Şarkıcı/konsomatris kadın ve belalısı ile ona sırılsıklam âşık olan 'sıradan' erkek arasındaki aşk üçgeni sinemamızdan kopacağa benzemiyor. Birkaç yıl önce Yavuz Turgul'un Gönül Yarası'nda tanık olduğumuz öykü, şimdi de Zeki Demirkubuz'un vizyondaki Kader'i ile Uğur Yücel'in Hayatımın Kadınısın'ında yeniden gündeme geliyor. Ama bir farkla; bu kez bir pavyon kadını ve ona tutkun erkek arasındaki aşk, acı bir sonla bitmiyor. 'Düşen kadının' da mutlu olmaya hakkı olduğu ve mutlu olabileceği mesajı veriliyor. Nokta dergisinden Mine Olgun'un haberi, Yeşilçam'ın bu yeni aşklarını ve kadınlarını masaya yatırıyor. Elbette aşkın, toplum üzerindeki etkisini de.

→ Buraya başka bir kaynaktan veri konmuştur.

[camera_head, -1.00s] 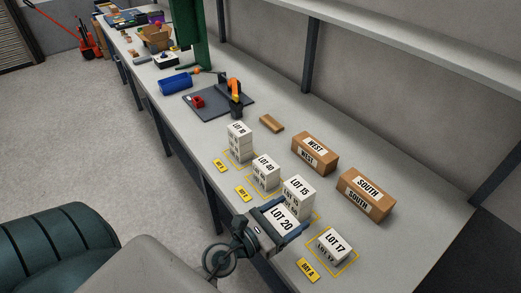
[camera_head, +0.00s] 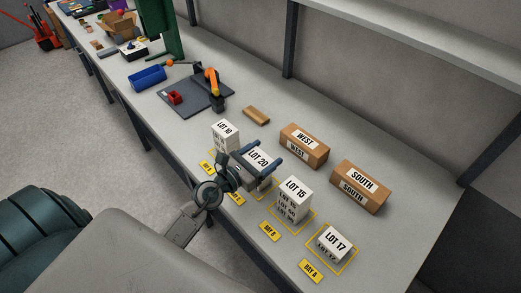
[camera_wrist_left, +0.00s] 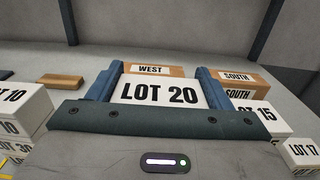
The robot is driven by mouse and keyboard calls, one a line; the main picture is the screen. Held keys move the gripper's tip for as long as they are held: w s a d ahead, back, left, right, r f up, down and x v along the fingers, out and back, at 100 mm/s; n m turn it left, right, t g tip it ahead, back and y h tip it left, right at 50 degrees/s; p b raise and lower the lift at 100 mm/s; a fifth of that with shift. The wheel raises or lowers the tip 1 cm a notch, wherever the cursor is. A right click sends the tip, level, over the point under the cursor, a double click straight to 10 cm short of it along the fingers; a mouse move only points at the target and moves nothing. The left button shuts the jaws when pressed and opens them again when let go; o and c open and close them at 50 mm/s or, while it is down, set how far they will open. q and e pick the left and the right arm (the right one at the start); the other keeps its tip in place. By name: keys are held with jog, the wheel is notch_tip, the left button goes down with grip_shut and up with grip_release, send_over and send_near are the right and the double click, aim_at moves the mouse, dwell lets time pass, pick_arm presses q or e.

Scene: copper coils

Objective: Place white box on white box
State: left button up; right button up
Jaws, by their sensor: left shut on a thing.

KAYBEDENLER DE MUTLU OLABİLİR Yeşilçam'ın dokunulmaz ahlaki değerlerle çatışmayan kurgusu, yeni dönem filmlerinin itirazlarıyla karşılaşıyor. Bu yöndeki en bariz itiraz Uğur Yücel'in Hayatımın Kadınısın filminde beliriyor. Film, Yeşilçam'ın kaybetmeye yazgılı, 'düşmüş' konsomatrisine, geç de olsa mutlu son yaşatıyor. Ömer Lütfi Akad'ın Vesikalı Yarim'inde gerçekleşmeyen konsomatris kadın ve ona âşık olan adamın ulaşamadıkları mutlu sonu, yaşları geçkin de olsa Yücel'in filminin kahramanları Asuman ile Tophaneli Tayfur'da görüyoruz. Marmara Üniversitesi İletişim Fakültesi öğretim üyesi Doçent Doktor Serpil Kırel, "Yeşilçam'ın anlatı kalıplarını düşündüğümüzde, akla kimi filmlerden parçalar gelmesi kaçınılmaz," diyor ve ekliyor: "Vesikalı Yarim'de konsomatris Sabiha ile manavın aşkında, manav, yaşadığı maceradan sonra geleneksel büyük aileye ve temsil ettiği değerler sistemine geri döner. Ancak Hayatımın Kadınısın'da Asuman, artık saygı göreceği, arzulanacağı ve korunacağı bir dünyaya çekilir. Bu kez 'başka türden bir aile' kurulur; Tophaneli Tayfur, Asuman ve Asuman'ın fahişelik yaparak hayatını kazanan kızından oluşan. Dolayısıyla bu film 'Kaybedenler için başka bir hayat mümkündür' diyor." Uğur Yücel'in kahramanları mutlu bir hayata yelken açarken, Zeki Demirkubuz'un Kader'inde ise filmin kahramanı, aşkı uğruna inandığı ve ait olduğu tüm değerler sistemini yok sayıyor. Bu eksende, Yeşilçam'ın kalıplarının farklı açılardan yeniden yorumlandığı söylemek mümkün. Aşk daha etkin bir konum kazanarak, ahlaki sınırları ezip geçiyor bu iki filmde.